Android 12 is about to come out, and new apps being uploaded to the Play Store must target Android 11. In order for existing apps to ship an app update, developers currently need to target Android 10, but in November, the minimum for updating apps will jump to Android 11. So in November, a developer’s options will be “target Android 11 or become abandonware,” and around this time next year, Android 12 will be the required target.
Next year: Android 12’s app hibernation hits Android 6 and up?
Let’s make a bold prediction: Google will probably roll out Android 12’s app-hibernation feature to older devices next year. All the app-limiting features—App Standy from Android 6, permissions reset from Android 11, and app hibernation from Android 12—are just more aggressive versions of the same idea and work via the same “usage” mechanisms. If you’re backporting one feature, it makes sense to backport the other at some point.
As part of today’s announcement, Google is shipping new APIs that will let apps display an opt-out box for the auto-resetting permissions feature. Because auto-resetting permissions will work on Android 6 and up, these APIs are part of a “Jetpack” library that developers can include in their app, so the feature is not tied to a specific version. Google helpfully notes that this new opt-out library is “also compatible with app hibernation introduced by Android 12.” Google could just be vaguely planning for a future on Android 12, but to me, that sounds like a hint of more future backporting, where Android 12’s app hibernation will start to work on older versions of the operating system.

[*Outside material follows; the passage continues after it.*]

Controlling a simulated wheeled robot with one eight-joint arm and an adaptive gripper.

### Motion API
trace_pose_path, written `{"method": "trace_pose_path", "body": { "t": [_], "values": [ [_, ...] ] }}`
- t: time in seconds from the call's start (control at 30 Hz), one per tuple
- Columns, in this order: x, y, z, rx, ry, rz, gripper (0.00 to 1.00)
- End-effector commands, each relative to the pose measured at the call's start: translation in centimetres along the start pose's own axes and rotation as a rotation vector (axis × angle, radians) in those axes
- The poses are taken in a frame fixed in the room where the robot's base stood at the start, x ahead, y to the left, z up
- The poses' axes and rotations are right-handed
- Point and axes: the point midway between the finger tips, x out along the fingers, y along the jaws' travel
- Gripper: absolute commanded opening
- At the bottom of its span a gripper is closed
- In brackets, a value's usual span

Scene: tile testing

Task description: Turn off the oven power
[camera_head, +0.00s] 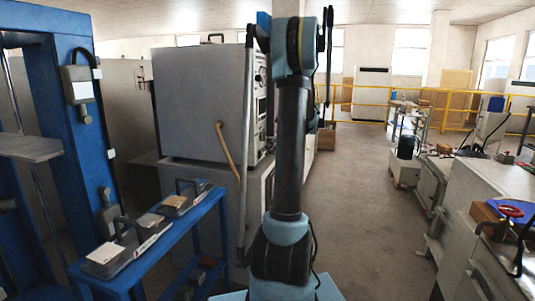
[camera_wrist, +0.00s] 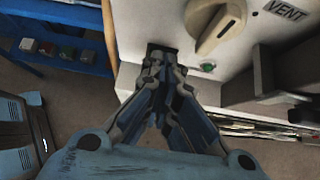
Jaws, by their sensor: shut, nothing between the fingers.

The Android Team takes a very cautious approach to its app platform and never wants to break anything, so it’s very on-brand for the group to not release all the app-limiting features at the same time. Once the Android Team sees how this permission-revoking rollout works on older versions, though, it would not surprise me to see the group take the next step with an app hibernation release. With the Play store’s rolling API minimums, nearly all apps will have declared compatibility with app hibernation by next year anyway, so why not take advantage of that?